_Directions_
Keep only those lines of the records that include the string "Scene".

_Records for the exercise_
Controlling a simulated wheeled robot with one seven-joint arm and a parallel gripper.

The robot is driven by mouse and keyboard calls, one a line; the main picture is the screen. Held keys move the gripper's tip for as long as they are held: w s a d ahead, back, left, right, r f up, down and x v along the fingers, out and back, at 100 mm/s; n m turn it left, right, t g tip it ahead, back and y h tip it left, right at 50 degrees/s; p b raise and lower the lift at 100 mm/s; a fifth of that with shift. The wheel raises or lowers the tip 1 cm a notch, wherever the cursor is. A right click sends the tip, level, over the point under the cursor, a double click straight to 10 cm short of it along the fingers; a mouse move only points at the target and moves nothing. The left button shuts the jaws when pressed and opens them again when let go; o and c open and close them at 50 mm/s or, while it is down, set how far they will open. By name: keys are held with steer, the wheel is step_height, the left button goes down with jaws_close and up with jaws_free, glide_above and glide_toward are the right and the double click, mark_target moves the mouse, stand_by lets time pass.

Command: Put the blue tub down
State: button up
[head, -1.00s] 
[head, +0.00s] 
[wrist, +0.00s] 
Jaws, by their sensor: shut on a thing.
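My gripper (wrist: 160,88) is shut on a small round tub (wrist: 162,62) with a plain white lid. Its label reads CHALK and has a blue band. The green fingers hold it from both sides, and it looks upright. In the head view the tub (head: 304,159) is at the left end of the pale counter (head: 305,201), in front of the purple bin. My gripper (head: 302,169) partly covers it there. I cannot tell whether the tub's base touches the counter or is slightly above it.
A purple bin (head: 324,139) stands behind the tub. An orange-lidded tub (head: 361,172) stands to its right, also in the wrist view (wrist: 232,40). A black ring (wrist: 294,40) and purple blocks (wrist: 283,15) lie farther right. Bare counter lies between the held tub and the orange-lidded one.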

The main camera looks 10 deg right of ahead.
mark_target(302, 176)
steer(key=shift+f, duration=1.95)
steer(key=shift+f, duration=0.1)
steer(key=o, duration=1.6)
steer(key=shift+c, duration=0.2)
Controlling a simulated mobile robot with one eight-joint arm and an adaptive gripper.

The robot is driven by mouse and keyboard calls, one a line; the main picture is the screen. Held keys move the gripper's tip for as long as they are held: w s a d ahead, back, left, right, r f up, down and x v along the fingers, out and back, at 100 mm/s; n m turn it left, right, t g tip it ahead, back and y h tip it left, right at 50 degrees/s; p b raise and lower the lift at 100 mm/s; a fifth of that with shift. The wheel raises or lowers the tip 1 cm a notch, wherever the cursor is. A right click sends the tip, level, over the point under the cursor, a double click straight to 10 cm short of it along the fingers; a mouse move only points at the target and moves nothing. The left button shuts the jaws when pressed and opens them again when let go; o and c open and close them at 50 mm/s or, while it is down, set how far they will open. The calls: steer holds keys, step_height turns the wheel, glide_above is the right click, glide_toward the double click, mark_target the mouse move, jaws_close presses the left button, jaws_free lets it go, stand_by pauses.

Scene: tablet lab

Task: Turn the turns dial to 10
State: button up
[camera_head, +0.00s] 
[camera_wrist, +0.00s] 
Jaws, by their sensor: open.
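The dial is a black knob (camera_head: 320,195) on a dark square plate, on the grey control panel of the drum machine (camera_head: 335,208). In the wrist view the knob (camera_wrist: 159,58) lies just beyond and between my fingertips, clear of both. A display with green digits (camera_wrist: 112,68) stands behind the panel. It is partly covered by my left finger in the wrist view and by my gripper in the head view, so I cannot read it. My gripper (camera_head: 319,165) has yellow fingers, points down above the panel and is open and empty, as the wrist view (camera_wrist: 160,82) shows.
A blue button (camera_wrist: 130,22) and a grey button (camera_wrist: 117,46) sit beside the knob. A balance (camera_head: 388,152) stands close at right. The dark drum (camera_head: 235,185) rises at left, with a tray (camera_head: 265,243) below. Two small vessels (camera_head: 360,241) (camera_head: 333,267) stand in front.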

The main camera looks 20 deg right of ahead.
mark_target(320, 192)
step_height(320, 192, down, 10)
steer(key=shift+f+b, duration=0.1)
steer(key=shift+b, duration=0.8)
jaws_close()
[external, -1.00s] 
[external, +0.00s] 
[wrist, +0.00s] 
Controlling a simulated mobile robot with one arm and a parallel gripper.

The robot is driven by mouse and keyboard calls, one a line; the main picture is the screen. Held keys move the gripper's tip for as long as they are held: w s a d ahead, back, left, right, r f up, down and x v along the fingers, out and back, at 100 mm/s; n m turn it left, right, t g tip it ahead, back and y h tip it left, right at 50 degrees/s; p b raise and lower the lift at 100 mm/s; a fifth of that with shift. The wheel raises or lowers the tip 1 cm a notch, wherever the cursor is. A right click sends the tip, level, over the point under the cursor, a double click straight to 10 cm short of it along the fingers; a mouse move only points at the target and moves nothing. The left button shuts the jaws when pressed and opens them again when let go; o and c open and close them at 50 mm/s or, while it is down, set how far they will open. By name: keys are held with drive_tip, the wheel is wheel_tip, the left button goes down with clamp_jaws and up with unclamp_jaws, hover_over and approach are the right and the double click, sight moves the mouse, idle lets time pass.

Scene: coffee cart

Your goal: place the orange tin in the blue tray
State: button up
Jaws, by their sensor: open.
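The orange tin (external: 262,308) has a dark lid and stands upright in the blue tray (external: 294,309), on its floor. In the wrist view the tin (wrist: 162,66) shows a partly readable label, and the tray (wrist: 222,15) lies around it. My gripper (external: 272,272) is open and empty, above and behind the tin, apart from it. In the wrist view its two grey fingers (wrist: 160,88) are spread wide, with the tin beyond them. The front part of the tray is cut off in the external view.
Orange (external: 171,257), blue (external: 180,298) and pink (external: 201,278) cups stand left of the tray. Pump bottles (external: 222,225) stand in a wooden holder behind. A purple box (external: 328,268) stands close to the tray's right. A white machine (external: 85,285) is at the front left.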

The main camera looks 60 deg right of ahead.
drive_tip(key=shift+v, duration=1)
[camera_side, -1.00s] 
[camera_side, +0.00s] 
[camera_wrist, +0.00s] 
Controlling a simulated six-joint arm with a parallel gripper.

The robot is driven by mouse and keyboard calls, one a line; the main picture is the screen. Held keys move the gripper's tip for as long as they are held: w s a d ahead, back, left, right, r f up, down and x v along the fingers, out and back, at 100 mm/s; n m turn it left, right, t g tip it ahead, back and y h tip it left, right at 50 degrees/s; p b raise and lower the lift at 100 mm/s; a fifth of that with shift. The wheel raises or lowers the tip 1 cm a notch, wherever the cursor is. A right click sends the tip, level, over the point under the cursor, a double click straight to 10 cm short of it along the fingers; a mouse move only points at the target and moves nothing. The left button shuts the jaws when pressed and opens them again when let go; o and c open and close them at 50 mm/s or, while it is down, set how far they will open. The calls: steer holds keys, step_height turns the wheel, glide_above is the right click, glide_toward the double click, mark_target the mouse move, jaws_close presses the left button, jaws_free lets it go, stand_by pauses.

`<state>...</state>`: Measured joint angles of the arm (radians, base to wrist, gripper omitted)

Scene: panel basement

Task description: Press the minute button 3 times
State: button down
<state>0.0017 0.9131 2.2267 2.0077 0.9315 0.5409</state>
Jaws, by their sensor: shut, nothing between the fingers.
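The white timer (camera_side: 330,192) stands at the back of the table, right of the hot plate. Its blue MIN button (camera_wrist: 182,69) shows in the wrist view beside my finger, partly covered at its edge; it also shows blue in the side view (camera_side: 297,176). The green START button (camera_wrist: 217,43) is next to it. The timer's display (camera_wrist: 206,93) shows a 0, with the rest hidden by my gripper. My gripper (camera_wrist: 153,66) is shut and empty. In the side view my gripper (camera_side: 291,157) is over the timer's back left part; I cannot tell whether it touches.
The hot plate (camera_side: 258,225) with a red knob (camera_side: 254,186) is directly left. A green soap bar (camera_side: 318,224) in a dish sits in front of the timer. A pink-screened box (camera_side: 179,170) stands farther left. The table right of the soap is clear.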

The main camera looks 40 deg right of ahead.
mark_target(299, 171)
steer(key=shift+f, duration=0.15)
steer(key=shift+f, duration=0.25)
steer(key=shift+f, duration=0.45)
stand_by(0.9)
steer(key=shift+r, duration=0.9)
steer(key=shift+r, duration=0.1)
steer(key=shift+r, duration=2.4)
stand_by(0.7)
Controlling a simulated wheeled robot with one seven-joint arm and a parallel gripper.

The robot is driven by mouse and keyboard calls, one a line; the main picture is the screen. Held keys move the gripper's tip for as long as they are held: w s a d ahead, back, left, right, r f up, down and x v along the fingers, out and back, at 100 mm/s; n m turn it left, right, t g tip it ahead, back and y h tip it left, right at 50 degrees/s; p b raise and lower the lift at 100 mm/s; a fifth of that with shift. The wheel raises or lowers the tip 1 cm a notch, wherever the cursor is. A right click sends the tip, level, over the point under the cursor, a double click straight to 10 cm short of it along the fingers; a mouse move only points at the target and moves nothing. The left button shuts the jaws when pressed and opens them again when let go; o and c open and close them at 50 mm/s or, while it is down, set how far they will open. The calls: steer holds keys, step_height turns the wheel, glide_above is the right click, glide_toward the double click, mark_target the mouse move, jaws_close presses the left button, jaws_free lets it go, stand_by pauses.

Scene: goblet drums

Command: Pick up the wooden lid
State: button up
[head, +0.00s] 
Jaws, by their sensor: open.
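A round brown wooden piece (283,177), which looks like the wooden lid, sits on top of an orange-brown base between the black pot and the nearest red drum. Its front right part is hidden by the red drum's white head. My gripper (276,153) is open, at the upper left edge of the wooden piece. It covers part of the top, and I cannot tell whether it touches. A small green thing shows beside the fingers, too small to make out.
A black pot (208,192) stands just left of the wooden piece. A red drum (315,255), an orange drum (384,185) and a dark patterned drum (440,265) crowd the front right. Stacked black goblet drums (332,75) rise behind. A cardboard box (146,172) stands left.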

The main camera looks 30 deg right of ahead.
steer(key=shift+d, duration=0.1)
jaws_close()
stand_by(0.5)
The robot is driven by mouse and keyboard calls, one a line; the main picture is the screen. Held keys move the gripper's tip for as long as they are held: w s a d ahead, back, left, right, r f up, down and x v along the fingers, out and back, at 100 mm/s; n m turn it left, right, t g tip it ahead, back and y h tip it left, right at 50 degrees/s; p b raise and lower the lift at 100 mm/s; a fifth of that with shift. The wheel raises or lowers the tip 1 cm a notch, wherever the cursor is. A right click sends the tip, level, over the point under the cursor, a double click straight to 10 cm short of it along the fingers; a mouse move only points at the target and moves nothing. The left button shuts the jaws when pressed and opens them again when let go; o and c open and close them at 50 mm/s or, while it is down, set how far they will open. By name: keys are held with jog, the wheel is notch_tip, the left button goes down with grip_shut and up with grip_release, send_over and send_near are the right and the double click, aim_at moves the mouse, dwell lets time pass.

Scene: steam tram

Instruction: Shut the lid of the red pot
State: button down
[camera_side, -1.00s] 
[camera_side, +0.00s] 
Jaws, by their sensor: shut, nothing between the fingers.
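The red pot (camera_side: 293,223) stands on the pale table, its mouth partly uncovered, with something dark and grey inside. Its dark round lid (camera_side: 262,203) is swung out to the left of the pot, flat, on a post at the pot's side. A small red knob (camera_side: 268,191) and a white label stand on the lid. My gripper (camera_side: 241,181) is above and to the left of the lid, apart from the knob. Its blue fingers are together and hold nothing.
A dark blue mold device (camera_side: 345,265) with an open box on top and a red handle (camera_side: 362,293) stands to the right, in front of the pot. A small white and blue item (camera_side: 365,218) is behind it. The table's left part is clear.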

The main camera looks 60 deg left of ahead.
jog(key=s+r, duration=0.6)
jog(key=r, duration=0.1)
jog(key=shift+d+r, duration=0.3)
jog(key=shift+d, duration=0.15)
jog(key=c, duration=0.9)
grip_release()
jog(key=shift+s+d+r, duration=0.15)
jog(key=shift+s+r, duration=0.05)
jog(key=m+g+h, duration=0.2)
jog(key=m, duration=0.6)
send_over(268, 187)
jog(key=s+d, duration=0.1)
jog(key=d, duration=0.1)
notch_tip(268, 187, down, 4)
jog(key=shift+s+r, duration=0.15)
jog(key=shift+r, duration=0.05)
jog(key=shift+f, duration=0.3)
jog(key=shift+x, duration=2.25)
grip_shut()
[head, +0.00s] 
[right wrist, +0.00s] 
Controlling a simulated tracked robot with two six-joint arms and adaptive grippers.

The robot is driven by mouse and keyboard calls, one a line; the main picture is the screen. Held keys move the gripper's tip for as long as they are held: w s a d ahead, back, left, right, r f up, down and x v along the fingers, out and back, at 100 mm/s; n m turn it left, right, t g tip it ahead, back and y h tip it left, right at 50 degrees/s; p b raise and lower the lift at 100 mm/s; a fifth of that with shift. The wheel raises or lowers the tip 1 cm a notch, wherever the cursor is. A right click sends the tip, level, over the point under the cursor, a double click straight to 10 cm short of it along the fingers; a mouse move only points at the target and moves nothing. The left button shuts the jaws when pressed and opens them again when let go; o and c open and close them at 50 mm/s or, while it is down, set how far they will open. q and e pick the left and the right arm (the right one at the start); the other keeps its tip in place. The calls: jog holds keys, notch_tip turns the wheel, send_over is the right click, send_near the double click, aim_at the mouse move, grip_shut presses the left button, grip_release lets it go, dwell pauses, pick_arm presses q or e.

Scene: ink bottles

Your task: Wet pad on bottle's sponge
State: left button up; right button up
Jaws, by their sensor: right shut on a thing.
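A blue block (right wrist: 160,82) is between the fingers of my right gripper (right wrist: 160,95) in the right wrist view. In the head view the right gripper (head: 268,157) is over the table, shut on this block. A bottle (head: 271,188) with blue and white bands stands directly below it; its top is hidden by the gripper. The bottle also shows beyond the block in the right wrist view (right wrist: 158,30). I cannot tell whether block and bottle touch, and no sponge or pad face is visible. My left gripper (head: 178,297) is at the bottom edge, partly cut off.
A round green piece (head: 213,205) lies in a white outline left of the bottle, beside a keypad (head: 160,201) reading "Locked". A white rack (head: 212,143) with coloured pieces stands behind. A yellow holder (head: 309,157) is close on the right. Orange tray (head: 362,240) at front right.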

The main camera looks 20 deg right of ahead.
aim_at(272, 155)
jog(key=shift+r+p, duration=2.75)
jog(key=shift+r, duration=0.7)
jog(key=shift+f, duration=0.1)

_Complete output_
Scene: tablet lab
Scene: coffee cart
Scene: panel basement
Scene: goblet drums
Scene: steam tram
Scene: ink bottles

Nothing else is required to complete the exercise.